USD 743 million has already been approved as military
and developmental aid for Pakistan in FY 2017.
It is well
known that Pakistan's Inter-Services Intelligence (ISI)
uses part of this aid, as well as a proportion of Pakistan's
defense budget, to support terrorist networks in the South
Asian region, and that Pakistan’s footprint
of terror is manifested across the
world. As reported in June, 2015, ISI’s known budget was
about PKR 169.7 billion [USD 1.62 billion].
Interestingly,
in October 2016, the US warned the Pakistani establishment
to act against terrorists, else Washington would act unilaterally
to "disrupt and destroy" terrorist underpinnings
in Pakistan backed by the country's spy agency, ISI. Adam
Szubin, the then US under secretary for terrorism and
financial intelligences stated,
The problem is that there are forces within the
Pakistani government – specifically in Pakistan's
Inter-Services Intelligence or ISI – that refuse
to take steps against all the terrorist groups active
in Pakistan, tolerating some groups or even worse…

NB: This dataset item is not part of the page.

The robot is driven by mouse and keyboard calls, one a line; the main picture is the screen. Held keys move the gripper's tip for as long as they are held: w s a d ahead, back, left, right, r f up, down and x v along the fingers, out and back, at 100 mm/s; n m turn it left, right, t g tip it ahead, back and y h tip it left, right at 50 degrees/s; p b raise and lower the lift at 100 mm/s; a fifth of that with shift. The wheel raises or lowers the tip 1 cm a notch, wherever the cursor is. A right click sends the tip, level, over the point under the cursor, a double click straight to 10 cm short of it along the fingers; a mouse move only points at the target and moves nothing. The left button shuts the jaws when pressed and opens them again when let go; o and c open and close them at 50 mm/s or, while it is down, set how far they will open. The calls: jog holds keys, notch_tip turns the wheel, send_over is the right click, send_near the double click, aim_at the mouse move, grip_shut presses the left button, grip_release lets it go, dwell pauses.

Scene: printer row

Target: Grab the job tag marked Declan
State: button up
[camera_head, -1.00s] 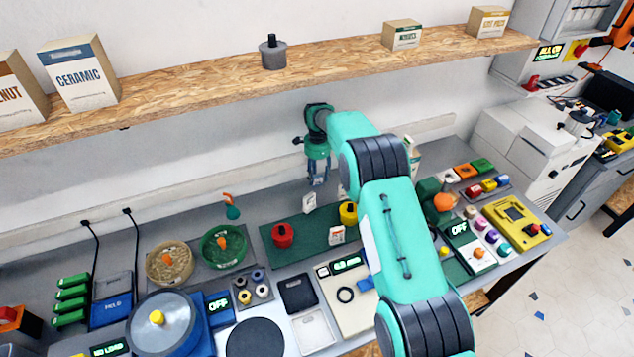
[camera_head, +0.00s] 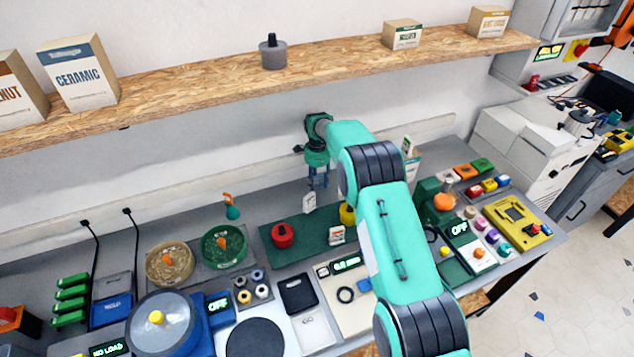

This is a distinction we cannot stand for... We
continue to urge our partners in Pakistan to go
after all terrorist networks operating in their
country. We stand ready to help them. But there
should be no doubt that while we remain committed
to working with Pakistan to confront ongoing terrorist
financing and operations, the US will not hesitate
to act alone, when necessary to disrupt and destroy
these networks.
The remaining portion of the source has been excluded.